Lau grew up in Oakland, California, one of two children of engineer parents. His dad is a civil engineer, and his mom was a programmer. He has a sister who is a chef. “My mom started on punch cards and in some way, she must have blazed the trail for me. She taught me when I was probably just a kid to do something that’s like coding. It’s a style of key combinations that actually goes back to probably the 70s and had a big influence on me,” says Lau.

Looking back, he said he always had a bit of an entrepreneurial streak in high school, and thinks some of it is innate from his dad. But mostly it’s his curiosity and interest in learning new things that put him on a path to business building. “If you look at my early jobs, I spent a little time at IBM. I spent a little time at Microsoft. And I learned along the way to chase what things were interesting to me,” says Lau.

He found his way to Massachusetts when he attended and graduated from MIT with a degree in computer science. After graduating, he had short stints at Wind River, IBM, Microsoft and Inktomi (now Yahoo!), before becoming VP of Engineering at Endeca, where he worked with his other co-founders. After the Oracle acquisition, he then founded two companies, Broadway Commerce and LoopIt before spending two years as Chief Strategy Officer at Nanigans, before teaming up with Braden and Gourley again to found Jellyfish in 2017.

As for the future, Lau and team have large ambitions. Can they indeed become the “Salesforce” of Engineering Management Software in both size and scope?

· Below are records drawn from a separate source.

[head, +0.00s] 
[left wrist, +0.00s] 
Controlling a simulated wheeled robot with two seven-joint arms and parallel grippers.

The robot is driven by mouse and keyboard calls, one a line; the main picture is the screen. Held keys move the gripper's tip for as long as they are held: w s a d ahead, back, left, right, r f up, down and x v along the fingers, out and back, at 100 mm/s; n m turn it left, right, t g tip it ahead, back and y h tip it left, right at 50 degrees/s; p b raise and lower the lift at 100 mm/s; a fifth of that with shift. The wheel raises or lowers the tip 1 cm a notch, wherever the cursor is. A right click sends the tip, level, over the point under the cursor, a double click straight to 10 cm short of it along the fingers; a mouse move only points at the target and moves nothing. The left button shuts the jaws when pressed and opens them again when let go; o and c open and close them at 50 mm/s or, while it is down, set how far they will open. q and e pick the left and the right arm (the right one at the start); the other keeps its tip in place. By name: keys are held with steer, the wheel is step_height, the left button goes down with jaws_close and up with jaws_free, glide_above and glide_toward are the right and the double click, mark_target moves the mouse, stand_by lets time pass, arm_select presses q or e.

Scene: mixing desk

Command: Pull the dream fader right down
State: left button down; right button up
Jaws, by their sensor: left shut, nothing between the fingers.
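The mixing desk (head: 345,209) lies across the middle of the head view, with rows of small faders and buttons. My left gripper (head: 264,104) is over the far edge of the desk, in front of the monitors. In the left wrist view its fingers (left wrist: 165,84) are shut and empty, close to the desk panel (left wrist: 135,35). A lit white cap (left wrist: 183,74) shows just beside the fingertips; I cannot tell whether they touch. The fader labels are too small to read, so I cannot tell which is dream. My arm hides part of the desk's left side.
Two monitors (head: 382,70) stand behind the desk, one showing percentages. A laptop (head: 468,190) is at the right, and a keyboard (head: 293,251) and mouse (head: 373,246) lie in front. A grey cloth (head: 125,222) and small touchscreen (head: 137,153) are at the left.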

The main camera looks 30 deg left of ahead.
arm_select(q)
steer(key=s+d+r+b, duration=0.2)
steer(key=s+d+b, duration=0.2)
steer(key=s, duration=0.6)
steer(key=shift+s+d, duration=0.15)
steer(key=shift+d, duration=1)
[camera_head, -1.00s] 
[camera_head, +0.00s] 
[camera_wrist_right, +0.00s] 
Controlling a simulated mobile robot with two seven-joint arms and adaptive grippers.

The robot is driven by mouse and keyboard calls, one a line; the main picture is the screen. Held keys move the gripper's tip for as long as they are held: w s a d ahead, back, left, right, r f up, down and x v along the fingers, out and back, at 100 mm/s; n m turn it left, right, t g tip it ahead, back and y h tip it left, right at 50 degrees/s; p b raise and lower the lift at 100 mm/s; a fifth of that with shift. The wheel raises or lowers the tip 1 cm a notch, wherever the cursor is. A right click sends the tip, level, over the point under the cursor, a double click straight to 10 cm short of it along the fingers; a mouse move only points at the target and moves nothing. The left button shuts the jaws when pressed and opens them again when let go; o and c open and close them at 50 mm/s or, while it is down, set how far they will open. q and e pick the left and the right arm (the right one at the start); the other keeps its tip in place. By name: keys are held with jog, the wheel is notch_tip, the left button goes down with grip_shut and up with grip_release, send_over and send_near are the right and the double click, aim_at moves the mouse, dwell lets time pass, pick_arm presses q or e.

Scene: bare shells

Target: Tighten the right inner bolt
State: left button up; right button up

“Our aspiration is to be a multibillion dollar independent software company. We know leading a large engineering team is hard, not because necessarily of the coding, it’s actually the intersection of technology and the business. And we think that net result is that companies actually make bad decisions because they’re acting inefficiently, not rowing in the same direction. If this is the opportunity, and every company in the world today is a software company, well, then the sky’s the limit,” concludes Lau.